## Written exercise
Starting at the line that holds "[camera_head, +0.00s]", restate every line word for word up to and including the last one in the listing below, and omit all pictures.

------------

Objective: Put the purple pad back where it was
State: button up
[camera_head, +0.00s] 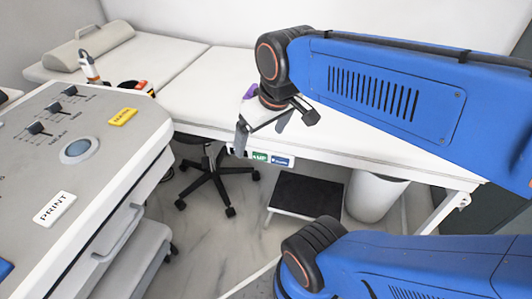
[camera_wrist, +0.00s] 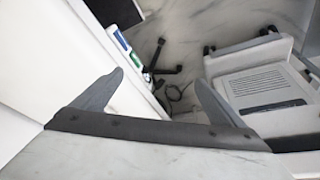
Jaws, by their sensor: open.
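A small purple patch (camera_head: 250,91), likely the purple pad, shows just left of my wrist in the head view. Most of it is hidden behind my arm's end, and I cannot tell what it rests on. My gripper (camera_head: 263,134) is over the front edge of the white couch (camera_head: 190,97), fingers apart. In the wrist view my gripper (camera_wrist: 157,77) has its two grey fingers spread with nothing between them. The purple pad does not show in the wrist view.
A grey console (camera_head: 110,165) with sliders stands at the left. A black wheeled chair base (camera_head: 215,180), a dark step (camera_head: 305,193) and a white bin (camera_head: 372,195) stand below the couch. A bolster (camera_head: 90,48) and a probe-like item (camera_head: 89,66) lie at the couch's far left.

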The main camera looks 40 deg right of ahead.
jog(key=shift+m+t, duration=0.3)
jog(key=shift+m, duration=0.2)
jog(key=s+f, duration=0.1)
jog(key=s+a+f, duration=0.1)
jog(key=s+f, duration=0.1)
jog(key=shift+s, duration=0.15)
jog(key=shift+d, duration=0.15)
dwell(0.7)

------------

## Result
[camera_head, +0.00s] 
[camera_wrist, +0.00s] 
Jaws, by their sensor: open.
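A small purple patch (camera_head: 250,91), likely the purple pad, shows just left of my wrist in the head view. Most of it is hidden behind my arm's end, and I cannot tell what it rests on. My gripper (camera_head: 263,134) is over the front edge of the white couch (camera_head: 190,97), fingers apart. In the wrist view my gripper (camera_wrist: 157,77) has its two grey fingers spread with nothing between them. The purple pad does not show in the wrist view.
A grey console (camera_head: 110,165) with sliders stands at the left. A black wheeled chair base (camera_head: 215,180), a dark step (camera_head: 305,193) and a white bin (camera_head: 372,195) stand below the couch. A bolster (camera_head: 90,48) and a probe-like item (camera_head: 89,66) lie at the couch's far left.

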The main camera looks 40 deg right of ahead.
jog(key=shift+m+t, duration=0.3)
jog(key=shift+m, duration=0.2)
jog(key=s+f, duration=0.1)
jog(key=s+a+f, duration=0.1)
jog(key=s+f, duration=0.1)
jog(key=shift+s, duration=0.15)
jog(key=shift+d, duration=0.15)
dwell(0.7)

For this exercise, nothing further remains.